Public-private endeavor possible for new school

Public-private endeavor possible for new school

Just what can an increasingly cash-strapped city do when it needs three new elementary schools to the tune of roughly $20 million each and has no shortage of other expenses?

At least one option available to school leaders is sharing some of their prime real estate with the private sector in a partnership agreement, a concept they began exploring with more definition during a budget work session Tuesday night.

The proposal now being tossed around at the upper levels of Alexandria City Public Schools and in City Hall would be a way to replace the Jefferson-Houston elementary school in north Old Town with a new facility that incorporates a school, performing arts center, swimming pool, school and government office space and private real estate.

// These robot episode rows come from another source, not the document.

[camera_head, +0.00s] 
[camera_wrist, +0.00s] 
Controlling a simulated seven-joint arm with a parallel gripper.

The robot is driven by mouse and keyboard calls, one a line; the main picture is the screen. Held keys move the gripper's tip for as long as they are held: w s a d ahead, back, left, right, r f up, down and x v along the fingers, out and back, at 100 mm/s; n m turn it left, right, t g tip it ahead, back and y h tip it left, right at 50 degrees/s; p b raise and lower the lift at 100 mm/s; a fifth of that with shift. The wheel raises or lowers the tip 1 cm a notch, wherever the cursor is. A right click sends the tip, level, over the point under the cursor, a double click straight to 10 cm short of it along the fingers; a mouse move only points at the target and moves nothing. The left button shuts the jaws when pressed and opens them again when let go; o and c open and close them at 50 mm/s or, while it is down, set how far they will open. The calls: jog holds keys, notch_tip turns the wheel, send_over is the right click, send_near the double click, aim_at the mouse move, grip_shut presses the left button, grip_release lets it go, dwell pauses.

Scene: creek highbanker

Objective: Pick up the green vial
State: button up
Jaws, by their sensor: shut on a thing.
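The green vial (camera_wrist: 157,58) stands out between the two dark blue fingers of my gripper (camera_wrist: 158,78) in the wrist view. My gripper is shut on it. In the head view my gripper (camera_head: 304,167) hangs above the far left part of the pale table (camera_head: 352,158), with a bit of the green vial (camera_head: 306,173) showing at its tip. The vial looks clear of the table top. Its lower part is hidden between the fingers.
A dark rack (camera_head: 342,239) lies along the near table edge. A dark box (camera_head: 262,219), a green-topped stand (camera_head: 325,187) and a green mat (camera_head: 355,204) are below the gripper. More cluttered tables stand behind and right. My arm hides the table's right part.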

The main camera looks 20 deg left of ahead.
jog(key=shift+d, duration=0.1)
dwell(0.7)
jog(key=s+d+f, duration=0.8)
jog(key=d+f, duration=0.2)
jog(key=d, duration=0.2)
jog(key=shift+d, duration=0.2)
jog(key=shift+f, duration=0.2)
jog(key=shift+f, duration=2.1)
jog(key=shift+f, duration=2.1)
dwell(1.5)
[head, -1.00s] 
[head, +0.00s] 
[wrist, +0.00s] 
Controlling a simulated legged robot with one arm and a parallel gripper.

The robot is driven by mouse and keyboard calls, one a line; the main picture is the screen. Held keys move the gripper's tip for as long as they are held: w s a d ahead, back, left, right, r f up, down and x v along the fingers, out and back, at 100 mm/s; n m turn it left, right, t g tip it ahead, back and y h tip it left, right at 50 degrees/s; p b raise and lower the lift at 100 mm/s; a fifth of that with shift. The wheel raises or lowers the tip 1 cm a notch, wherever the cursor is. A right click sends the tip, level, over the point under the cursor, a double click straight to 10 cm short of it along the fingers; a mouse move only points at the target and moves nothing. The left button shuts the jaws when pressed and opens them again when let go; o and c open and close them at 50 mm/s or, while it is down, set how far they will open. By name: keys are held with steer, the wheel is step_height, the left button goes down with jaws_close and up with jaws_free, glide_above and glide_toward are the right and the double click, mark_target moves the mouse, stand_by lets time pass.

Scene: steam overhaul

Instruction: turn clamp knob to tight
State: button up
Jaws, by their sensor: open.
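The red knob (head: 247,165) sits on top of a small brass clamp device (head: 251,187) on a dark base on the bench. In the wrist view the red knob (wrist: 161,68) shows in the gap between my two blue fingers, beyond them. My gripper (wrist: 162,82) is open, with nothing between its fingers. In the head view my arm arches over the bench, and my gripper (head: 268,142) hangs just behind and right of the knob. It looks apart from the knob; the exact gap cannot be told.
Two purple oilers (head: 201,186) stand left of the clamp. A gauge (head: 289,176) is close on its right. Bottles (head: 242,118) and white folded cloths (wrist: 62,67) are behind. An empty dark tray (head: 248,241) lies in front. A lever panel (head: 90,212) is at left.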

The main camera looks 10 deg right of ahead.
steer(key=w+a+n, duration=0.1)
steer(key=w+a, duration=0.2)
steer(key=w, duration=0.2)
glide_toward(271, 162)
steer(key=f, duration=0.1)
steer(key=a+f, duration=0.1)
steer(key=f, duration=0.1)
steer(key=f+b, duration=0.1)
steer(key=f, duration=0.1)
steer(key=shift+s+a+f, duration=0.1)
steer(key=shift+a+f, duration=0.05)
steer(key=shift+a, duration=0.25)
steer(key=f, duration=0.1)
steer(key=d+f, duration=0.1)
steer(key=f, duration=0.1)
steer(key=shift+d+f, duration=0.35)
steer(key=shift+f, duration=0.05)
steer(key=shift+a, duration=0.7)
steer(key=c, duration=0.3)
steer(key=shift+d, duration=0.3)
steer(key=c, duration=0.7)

It’s an of-the-moment option for local governments around the country with construction needs and tight funds a growing club that, based on recent budgetary discussions, includes Alexandria.

On Tuesday night, Superintendent Morton Sherman introduced the plan as a “creative, fiscally responsible way of moving ahead to meet the needs of our children.”

Under such a partnership, a foundation of stakeholders would administer the site and find a developer to take on the risk of constructing the facility, according to the presentation given by Mike McShea of real estate firm C.B. Richard Ellis.

“This is a very desirable site in Alexandria,” McShea said. “It’s one of the best, if not just in Alexandria, perhaps in all of Washington, D.C.” and would be able to attract top regional and national developers.

The sort of agreement ACPS is considering typically limits the city’s immediate debt on new building projects by spreading it out over time, McShea said. The public lease agreement with the developer would be well below market rates and be used to directly finance the bonds required to undertake the project.

ACPS would never cede ownership of the land and could buy back the buildings from the private developer later for the remaining balance of the bonds, McShea said.

“I think this proposal … is different and not to chart a course but to hold down costs for the American taxpayers,” Sherman said.
At Jefferson-Houston, a school entering its 40th year of operation, the excitement and improvement brought by a new school building would be a welcome addition, principal Kimberley Graves said.

“This is just another move in the right direction [for the school],” Graves said. “To put money in a building that needs significant renovations is not smart during these fiscal times so this is a wonderful solution to help us get what we need for our school.”

Over the next two decades, an ACPS study has shown that more than $10 million will be needed to keep the existing structure usable. As is, Graves said the school’s design is dated, bearing more resemblance to a “bunker” than a modern school, and lacks natural light in many classrooms.

Enrollment projections and maintenance requirements point toward the need for three new ACPS elementary schools within the next four to six years, Sherman said.

School Board member Helen Morris, who lives directly across Cameron Street from the school, said neighbors would likely favor a new school but she also expects them to voice concerns about the height and density of any new construction.

“Largely, the community would support a new school on the site,” Morris said. “I think that it’s clear when you walk around the site that it needs to be upgraded, that its uses are limited right now and the community would love upgrades.”

In some instances, real estate tax revenue collected on private sector buildings can go towards paying off the costs of the public facilities, McShea said, softening the out-of-pocket blow to city taxpayers. Currently, ACPS pays more than $1 million a year in market-rate rent for its central office headquarters at Mark Center.

This particular public-private partnership was not a formal piece of the schools’ proposed construction budget through 2016, but a ballpark cost of about $21.5 million was offered for the school’s portion of the project, ACPS spokeswoman Amy Carlini confirmed Wednesday.